Rep. Brian Mast (R-Fla.), the chair of the House Foreign Affairs Committee, told The Hill on Thursday that he will support the repeal of sweeping sanctions on Syria but wants language that would impose penalties if the interim government in Damascus fails to meet certain conditions.
President Trump is backing the repeal of the sanctions, and the House and Senate are in intense negotiations to shore up the draft of the National Defense Authorization Act (NDAA) by the end of Friday, with the aim of holding a vote on repealing sanctions the first week of December.
Mast told The Hill his position is not going against the Trump administration, which supports full repeal. Trump only has the power to waive sanctions six months at a time.
“Fully repealed, to have mechanisms, or rather a sentiment that sanctions should be reinstituted if a number of conditions are not met,” he said. “Still fully repealed.”
Mast is walking a fine line in giving a green light to remove all-encompassing sanctions on Syria, called the Caesar Syria Civilian Protection Act, as part of the NDAA.
His calls for unnamed “conditions” that must be met by Syria to avoid new sanctions is likely to receive pushback from repeal supporters who say any threat of sanctions reimposition will have a negative impact on Syria’s reconstruction and rehabilitation.
Mast, who has emerged as one of the main opponents to fully repealing the sanctions, said he is in conversations “back and forth daily” with the White House.
Trump, Syria’s transitional President Ahmed al-Sharaa, allies in Congress and civil society activists have pushed for full repeal of the sanctions in the months since al-Sharaa succeeded in overthrowing the regime of Bashar Assad in December.
“He’s a very strong leader. He comes from a very tough place. Tough guy.
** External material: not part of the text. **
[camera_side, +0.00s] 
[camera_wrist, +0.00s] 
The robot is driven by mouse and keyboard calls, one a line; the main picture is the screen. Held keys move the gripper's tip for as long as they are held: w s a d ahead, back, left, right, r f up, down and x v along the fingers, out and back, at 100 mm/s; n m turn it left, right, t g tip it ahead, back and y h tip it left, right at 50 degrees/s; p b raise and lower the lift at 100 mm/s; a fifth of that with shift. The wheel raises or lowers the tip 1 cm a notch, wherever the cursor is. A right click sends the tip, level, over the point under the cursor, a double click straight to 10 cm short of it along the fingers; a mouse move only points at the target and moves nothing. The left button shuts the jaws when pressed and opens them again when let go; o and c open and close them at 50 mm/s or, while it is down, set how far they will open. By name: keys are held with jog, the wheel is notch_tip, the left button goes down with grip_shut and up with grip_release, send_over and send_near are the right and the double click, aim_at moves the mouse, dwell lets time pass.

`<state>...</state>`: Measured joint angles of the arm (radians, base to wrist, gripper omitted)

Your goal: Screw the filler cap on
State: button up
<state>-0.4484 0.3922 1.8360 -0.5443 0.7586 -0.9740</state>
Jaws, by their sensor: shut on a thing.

I like him,” Trump told reporters shortly after meeting with al-Sharaa on a historic trip to the White House earlier this month that was largely kept behind closed doors.
“I get along with the president, the new president in Syria, and we’ll do everything we can to make Syria successful,” Trump said at the time.
The sanctions regime is considered one of the most comprehensive pieces of legislation blocking financial transactions with Syria under the Assad government, and it punished countries for transacting with Damascus given the previous government’s human rights atrocities, mass killings and imprisonment of civilians.
Al-Sharaa won powerful allies in the region after ousting Assad.
“We did lift the sanctions [on Syria] at the request of the crown prince,” Trump said during the visit of Saudi Crown Prince Mohammed bin Salman to Washington earlier this week.
“Also the president of Turkey, [Recep Tayyip] Erdoğan, called me specifically. He said, ‘If you don’t lift the sanctions, Syria doesn’t have a chance. If you do, they have a very good chance.’ And between the two of them and some others, I lifted the sanctions, and the results so far have been pretty good.”
Without fully repealing the sanctions, Syria’s supporters say American businesses or countries allied with the U.S. would hold back investing in Syria over concern of running afoul of U.S. sanctions at a moment’s notice. Advocates also raised alarm that the Caesar sanctions have made it difficult to learn the fate of Americans disappeared in Syria.
But opponents of full repeal, or those calling for conditions to be laid out or risk sanctions, said al-Sharaa, a former designated terrorist, cannot fully be trusted to follow through on commitments to protection for minorities, counterterrorism and commitment to come to peace with Israel.